Data in this exercise →
▼
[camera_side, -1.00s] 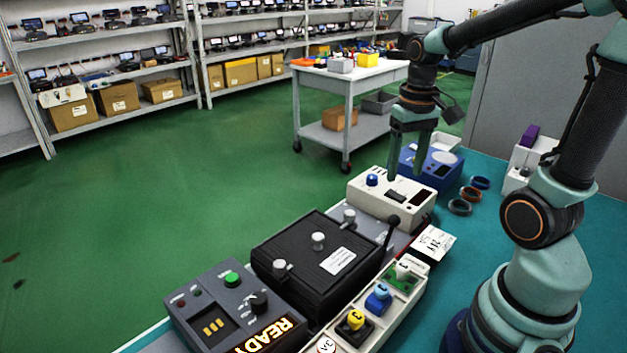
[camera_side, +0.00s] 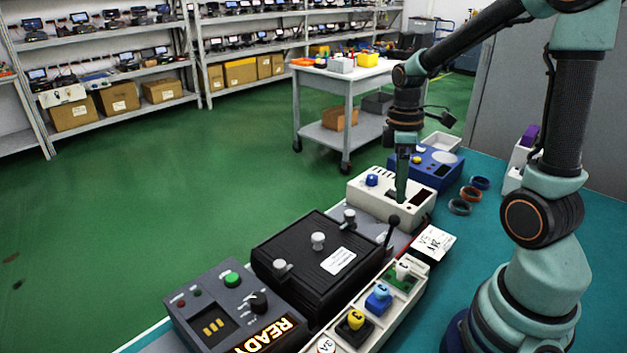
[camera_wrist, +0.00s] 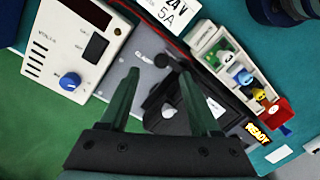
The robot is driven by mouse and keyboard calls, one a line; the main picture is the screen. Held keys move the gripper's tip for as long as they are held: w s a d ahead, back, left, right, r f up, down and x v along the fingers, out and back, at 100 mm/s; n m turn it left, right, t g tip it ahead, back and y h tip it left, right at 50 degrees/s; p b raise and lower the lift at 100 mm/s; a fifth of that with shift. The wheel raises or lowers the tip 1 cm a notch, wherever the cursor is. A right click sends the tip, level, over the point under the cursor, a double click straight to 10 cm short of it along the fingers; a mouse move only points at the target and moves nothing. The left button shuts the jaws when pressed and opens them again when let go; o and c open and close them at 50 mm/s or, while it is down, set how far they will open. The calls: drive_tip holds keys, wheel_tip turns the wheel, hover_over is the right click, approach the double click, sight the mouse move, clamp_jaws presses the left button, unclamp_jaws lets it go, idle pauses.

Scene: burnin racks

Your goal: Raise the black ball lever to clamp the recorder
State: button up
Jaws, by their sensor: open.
▲
▼
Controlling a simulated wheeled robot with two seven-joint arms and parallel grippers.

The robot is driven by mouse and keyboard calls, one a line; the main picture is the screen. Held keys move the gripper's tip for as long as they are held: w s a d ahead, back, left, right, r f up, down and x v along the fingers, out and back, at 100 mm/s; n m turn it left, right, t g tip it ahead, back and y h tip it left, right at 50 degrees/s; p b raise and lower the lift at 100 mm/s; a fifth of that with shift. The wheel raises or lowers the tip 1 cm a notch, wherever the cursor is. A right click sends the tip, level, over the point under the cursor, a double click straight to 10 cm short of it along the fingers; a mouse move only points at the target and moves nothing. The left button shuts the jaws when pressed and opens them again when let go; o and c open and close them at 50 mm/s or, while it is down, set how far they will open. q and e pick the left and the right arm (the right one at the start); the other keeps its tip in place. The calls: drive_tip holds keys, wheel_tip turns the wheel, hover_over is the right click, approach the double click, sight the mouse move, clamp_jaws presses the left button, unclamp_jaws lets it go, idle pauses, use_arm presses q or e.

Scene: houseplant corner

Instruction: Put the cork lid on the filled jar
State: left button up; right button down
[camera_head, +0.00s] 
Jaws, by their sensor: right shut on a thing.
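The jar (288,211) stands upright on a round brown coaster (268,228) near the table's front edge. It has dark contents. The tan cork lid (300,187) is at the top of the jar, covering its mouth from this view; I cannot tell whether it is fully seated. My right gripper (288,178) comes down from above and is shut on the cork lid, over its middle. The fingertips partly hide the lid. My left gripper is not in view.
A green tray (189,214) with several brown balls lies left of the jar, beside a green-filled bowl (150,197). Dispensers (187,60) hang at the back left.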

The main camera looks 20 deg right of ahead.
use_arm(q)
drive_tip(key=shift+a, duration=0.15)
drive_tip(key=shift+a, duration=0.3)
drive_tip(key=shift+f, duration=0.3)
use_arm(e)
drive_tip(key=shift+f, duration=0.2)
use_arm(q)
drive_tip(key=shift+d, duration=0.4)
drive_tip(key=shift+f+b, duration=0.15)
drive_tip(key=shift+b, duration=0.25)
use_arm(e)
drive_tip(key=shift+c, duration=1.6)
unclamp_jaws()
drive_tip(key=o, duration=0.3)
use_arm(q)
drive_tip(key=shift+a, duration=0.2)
▲
▼
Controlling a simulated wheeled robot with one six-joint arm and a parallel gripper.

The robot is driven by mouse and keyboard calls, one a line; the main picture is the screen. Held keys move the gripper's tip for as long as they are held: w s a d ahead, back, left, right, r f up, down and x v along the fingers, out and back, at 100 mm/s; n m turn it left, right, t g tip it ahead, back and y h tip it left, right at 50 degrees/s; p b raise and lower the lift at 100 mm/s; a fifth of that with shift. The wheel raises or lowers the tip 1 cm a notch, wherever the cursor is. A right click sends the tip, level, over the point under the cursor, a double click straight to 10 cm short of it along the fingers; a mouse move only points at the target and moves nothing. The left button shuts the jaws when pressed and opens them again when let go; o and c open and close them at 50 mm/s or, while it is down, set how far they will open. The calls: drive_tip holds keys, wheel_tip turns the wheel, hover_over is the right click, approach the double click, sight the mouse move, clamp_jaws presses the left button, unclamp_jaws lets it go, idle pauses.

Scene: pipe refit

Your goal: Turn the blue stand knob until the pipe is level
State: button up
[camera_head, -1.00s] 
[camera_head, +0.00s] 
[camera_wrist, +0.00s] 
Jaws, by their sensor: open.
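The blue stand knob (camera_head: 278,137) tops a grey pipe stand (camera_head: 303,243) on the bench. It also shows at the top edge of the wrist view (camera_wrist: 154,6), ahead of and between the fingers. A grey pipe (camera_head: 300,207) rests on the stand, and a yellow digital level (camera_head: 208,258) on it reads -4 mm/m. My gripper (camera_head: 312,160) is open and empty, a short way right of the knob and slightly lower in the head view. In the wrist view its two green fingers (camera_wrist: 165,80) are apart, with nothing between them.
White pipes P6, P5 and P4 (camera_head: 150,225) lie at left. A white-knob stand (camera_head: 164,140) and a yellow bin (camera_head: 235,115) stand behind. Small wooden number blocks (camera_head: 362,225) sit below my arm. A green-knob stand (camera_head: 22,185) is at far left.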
▲
Set out every line from the material that contains the string "parallel".

Controlling a simulated wheeled robot with two seven-joint arms and parallel grippers.
Controlling a simulated wheeled robot with one six-joint arm and a parallel gripper.

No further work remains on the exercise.